A survey of 1,600 CIOs worldwide shows that while many speculate economic conditions will recover, 41 per cent of IT leaders globally are planning for “continued business contraction.” Worldwide, 53 per cent expect to see stabilization in 2010, and six per cent expect to see growth.
Among U.S. CIOs polled, 47 per cent expect continued contraction, 23 per cent believe business and budgets will stabilize this year, and 26 per cent see some recovery and some growth. The remaining four per cent in the United States say they will see revenue growth above 2008 levels in 2010, according to Mark McDonald, group vice president and head of research, Gartner Executive Programs.

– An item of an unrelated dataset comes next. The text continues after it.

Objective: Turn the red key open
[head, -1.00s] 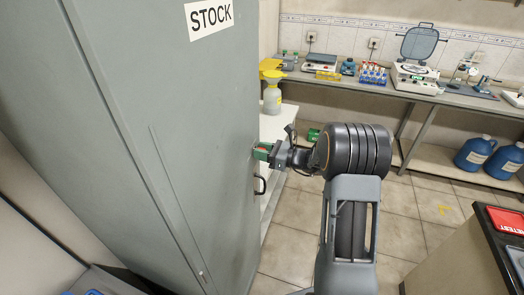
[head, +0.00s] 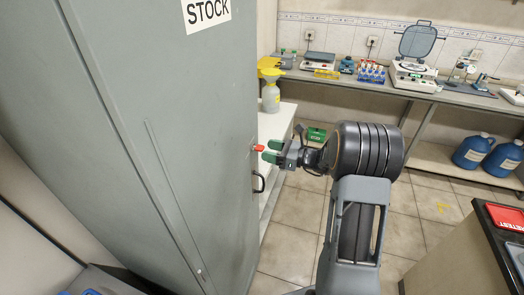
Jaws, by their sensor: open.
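The red key (head: 258,148) sticks out from the right-hand face of the grey STOCK cabinet (head: 190,110), above a dark handle (head: 259,183). My gripper (head: 270,152) has green fingertips and is open. It is just right of the key, with the fingertips close to it and nothing visible between them. The key looks about level in this view. I cannot tell its exact turn, and its lock is too small to make out.
A bench (head: 440,95) with instruments runs along the back wall. Blue jugs (head: 472,152) sit on its lower shelf. A counter (head: 480,235) stands at right. Tiled floor (head: 420,205) is clear between.

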Gartner’s annual CIO survey, in its 11th year, polled 1,600 CIOs worldwide representing US$120 billion in IT spending between September and December 2009. The goal, McDonald says, is to understand the priorities of IT leaders and the resources available to these CIOs. The message for 2010 was clear: transition. CIOs will use another tough economic year to transition from: recession to recovery and growth; strategic cost-cutting to raising enterprise productivity; and owner-sourced technologies to lightweight social technologies.
“Two things came out of the survey: 2009 was the toughest for IT on record, and CIOs reported that 2010 would be another tough year,” McDonald says. “IT budgets are projected in 2010 to have a modest recovery off of their lows in 2009, but they are not expected to be anywhere near enough to recoup the cuts they took. CIOs recorded final budgets at 8.1 per cent lower than the year before, and 41 per cent reported they took multiple budget cuts during the year.”
While 36 per cent surveyed by Gartner expect IT to move back to pre-recession ways and 14 per cent simply weren’t sure, McDonald says many IT leaders are planning to revamp their departments by way of new technologies and skill sets to help businesses return to growth in 2010 and to streamline IT for future business needs. According to Gartner, this evolution of IT is needed and the recession helped kick CIOs into high gear to enable technology groups to transition to more business-relevant organizations within a company.
“We are seeing leading CIOs making deep structural changes in IT to put it on a completely different trajectory, one that is leaner, lighter weight, more responsive and more business-relevant,” McDonald says.